**TASK DETAILS:** Look through the entries below and extract exactly the lines from the one containing "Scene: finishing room" through the one containing "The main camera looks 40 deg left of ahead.", ends included.

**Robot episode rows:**
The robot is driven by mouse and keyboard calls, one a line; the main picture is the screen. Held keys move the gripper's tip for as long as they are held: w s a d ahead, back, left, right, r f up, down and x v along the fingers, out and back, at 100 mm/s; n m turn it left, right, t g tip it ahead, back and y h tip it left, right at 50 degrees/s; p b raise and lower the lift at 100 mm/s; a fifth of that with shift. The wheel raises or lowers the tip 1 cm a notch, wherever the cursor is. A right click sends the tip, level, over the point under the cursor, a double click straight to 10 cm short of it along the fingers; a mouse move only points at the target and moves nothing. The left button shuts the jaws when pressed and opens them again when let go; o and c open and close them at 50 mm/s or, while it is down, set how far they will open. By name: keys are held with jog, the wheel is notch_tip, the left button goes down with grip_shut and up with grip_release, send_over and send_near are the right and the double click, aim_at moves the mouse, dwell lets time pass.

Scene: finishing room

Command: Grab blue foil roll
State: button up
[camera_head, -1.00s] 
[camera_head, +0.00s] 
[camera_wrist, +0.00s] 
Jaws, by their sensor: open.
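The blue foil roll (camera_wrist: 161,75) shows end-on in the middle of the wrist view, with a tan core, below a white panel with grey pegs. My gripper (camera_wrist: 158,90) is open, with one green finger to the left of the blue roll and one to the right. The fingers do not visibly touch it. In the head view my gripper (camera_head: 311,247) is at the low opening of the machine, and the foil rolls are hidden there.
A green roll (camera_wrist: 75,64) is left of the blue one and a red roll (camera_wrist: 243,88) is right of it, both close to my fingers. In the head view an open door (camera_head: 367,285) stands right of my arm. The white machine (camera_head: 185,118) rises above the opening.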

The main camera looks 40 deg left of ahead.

---

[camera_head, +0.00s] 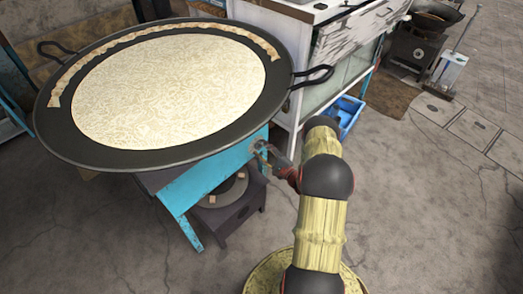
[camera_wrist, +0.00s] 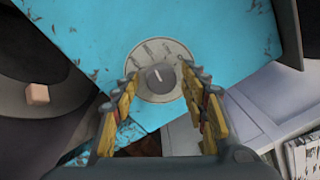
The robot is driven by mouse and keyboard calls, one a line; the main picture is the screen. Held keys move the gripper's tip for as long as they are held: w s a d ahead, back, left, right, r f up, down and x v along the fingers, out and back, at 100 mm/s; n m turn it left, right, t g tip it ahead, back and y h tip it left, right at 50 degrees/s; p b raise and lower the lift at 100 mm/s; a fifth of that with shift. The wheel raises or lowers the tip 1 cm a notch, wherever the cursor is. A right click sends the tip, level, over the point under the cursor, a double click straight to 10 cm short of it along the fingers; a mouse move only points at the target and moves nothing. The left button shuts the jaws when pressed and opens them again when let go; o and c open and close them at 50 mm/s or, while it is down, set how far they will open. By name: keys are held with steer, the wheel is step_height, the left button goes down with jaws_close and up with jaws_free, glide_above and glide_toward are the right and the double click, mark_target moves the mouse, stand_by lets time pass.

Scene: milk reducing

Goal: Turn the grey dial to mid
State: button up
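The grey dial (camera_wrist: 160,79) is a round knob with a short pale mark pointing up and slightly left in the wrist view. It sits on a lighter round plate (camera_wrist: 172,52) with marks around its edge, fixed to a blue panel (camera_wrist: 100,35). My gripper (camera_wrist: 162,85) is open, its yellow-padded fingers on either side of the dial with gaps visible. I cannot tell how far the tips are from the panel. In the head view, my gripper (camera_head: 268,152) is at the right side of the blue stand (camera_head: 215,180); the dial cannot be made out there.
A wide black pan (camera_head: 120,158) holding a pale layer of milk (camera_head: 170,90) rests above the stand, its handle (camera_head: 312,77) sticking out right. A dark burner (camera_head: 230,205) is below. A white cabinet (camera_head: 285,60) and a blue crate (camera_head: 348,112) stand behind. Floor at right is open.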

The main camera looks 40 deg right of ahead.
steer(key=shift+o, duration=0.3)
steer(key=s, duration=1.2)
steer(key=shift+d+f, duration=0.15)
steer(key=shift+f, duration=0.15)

**EXERCISE OUTPUT:**
Scene: finishing room

Command: Grab blue foil roll
State: button up
[camera_head, -1.00s] 
[camera_head, +0.00s] 
[camera_wrist, +0.00s] 
Jaws, by their sensor: open.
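The blue foil roll (camera_wrist: 161,75) shows end-on in the middle of the wrist view, with a tan core, below a white panel with grey pegs. My gripper (camera_wrist: 158,90) is open, with one green finger to the left of the blue roll and one to the right. The fingers do not visibly touch it. In the head view my gripper (camera_head: 311,247) is at the low opening of the machine, and the foil rolls are hidden there.
A green roll (camera_wrist: 75,64) is left of the blue one and a red roll (camera_wrist: 243,88) is right of it, both close to my fingers. In the head view an open door (camera_head: 367,285) stands right of my arm. The white machine (camera_head: 185,118) rises above the opening.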

The main camera looks 40 deg left of ahead.

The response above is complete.